El 19 de noviembre de 2014, Ursula K. Le Guin (21 de octubre de 1929-22 de enero de 2018) subió al estrado para recibir su segundo National Book Award con un breve e impactante discurso de aceptación, posteriormente incluido en Words Are My Matter (biblioteca pública) —la espléndida colección que nos dio a Le Guin sobre la tarea del artista en la creación de significado y sus instrucciones operativas para la vida—.
Le Guin escribe:
Se acercan tiempos difíciles, en los que necesitaremos las voces de escritores que puedan ver alternativas a cómo vivimos ahora, que puedan ver a través de nuestra sociedad presa del miedo y sus obsesivas tecnologías otras formas de ser, e incluso imaginar verdaderos motivos de esperanza. Necesitaremos escritores que recuerden la libertad, poetas, visionarios, realistas de una realidad más amplia.

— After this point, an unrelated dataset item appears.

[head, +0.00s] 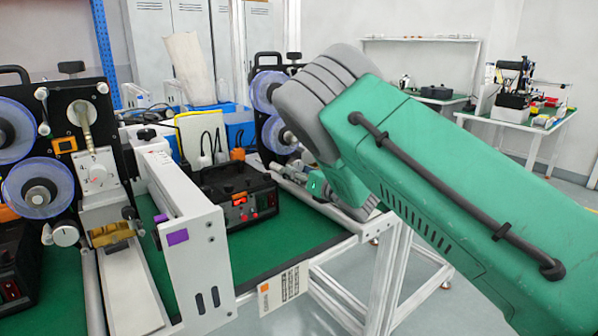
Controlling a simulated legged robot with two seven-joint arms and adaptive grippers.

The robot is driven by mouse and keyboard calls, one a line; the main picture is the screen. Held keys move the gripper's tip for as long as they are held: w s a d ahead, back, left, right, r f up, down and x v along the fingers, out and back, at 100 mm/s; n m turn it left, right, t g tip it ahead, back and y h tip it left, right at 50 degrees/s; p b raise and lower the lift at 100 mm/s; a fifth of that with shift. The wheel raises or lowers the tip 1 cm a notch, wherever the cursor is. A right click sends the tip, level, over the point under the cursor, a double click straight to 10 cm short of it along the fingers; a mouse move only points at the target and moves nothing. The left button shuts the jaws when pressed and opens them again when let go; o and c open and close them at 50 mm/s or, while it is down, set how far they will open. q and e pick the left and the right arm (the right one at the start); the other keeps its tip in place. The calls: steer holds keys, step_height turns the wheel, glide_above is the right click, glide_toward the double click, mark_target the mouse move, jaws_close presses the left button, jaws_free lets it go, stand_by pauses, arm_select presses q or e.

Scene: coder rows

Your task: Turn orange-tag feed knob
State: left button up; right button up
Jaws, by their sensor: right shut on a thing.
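My right arm crosses the picture from the right. Its green hand (322,186) shows low beside the farther coder unit (271,125), partly covered by my own arm. The right gripper (298,178) is small at the lower front of that unit and shut on something there. The thing in its jaws is hidden, and I cannot make out an orange tag on it. On the near coder unit (98,125), a silver knob (65,235) sits below the blue reel, with an orange-framed square (64,145) above. My left gripper is out of view.
A black control box (240,195) with a red display stands on the green bench top (270,250) between the units. A white guide arm (192,240) juts forward at the left. White bench framing (385,270) runs under my right arm. Cabinets and side tables stand behind.

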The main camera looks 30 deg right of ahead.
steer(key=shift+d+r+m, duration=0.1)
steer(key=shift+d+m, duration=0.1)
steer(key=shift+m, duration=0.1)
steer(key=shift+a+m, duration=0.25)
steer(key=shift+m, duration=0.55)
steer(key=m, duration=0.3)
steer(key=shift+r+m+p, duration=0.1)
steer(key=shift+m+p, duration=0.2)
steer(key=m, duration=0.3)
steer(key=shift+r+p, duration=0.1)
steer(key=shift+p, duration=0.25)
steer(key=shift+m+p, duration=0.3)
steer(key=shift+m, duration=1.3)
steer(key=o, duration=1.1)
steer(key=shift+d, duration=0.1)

Le Guin fue una vidente en el sentido más amplio: su mirada se inclinó más allá de los horizontes de peligro y posibilidad de nuestra cultura, visibles para la mayoría, y vio las primeras señales de alarma de una realidad que se oscurecía. Una década después de su primera advertencia contra la mercantilización del arte, señala la creación de artefactos culturales motivados no por el mérito artístico, sino por la comerciabilidad, como una de las trampas más peligrosas de nuestro tiempo:
En estos momentos, necesitamos escritores que sepan distinguir entre la producción de un bien de mercado y la práctica de un arte. Desarrollar material escrito que se adapte a las estrategias de venta con el fin de maximizar los beneficios empresariales y los ingresos publicitarios no es lo mismo que la publicación responsable de libros o la autoría.
Sin embargo, veo que los departamentos de ventas controlan la edición. Veo a mis propios editores, en un pánico tonto de ignorancia y codicia, cobrar a las bibliotecas públicas por un libro electrónico seis o siete veces más de lo que cobran a los clientes. Acabamos de ver a un especulador intentar castigar a un editor por desobediencia, y a escritores amenazados por una fatwa corporativa. Y veo a muchos de nosotros, los productores, que escribimos los libros y hacemos los libros, aceptando esto, dejando que los especuladores nos vendan como desodorante y nos digan qué publicar, qué escribir.
Le Guin concluye su admonición con una nota esperanzadora y empoderadora, una llamada a la resistencia que nos recuerda que cualquier sistema roto tiene arreglo, y que el arreglo depende de nuestra participación. Más de medio siglo después de que Eleanor Roosevelt insistiera en su agonía en que «nosotros hacemos nuestra historia [y] la estamos haciendo ahora -hoy- con las decisiones que marcan nuestro rumbo», Le Guin nos exhorta:
Los libros no son solo mercancías; el afán de lucro entra a menudo en conflicto con los objetivos del arte. Vivimos en el capitalismo, su poder parece ineludible, pero también lo era el derecho divino de los reyes. Cualquier poder humano puede ser resistido y cambiado por los seres humanos. La resistencia y el cambio suelen comenzar en el arte. Muy a menudo en nuestro arte, el arte de las palabras.
He tenido una larga carrera como escritora, y buena, en buena compañía. Aquí, al final de la misma, no quiero ver a la literatura estadounidense traicionada. Los que vivimos de escribir y publicar queremos y debemos exigir nuestra parte justa de los beneficios; pero el nombre de nuestra hermosa recompensa no es beneficio. Se llama libertad.
La inquebrantable creencia de Le Guin en la literatura como fuerza de libertad y su feroz defensa de las bibliotecas públicas fueron en gran parte nuestra inspiración para donar todos los beneficios de A Velocity of Being: Letters to a Young Reader —que contiene su última obra publicada— al sistema de bibliotecas públicas. Verla pronunciar el discurso en directo, con una convicción apasionada y una dignidad incandescente, no hace sino amplificar la urgencia y la agridulce esperanza de su mensaje, que se erige como pilar de su legado.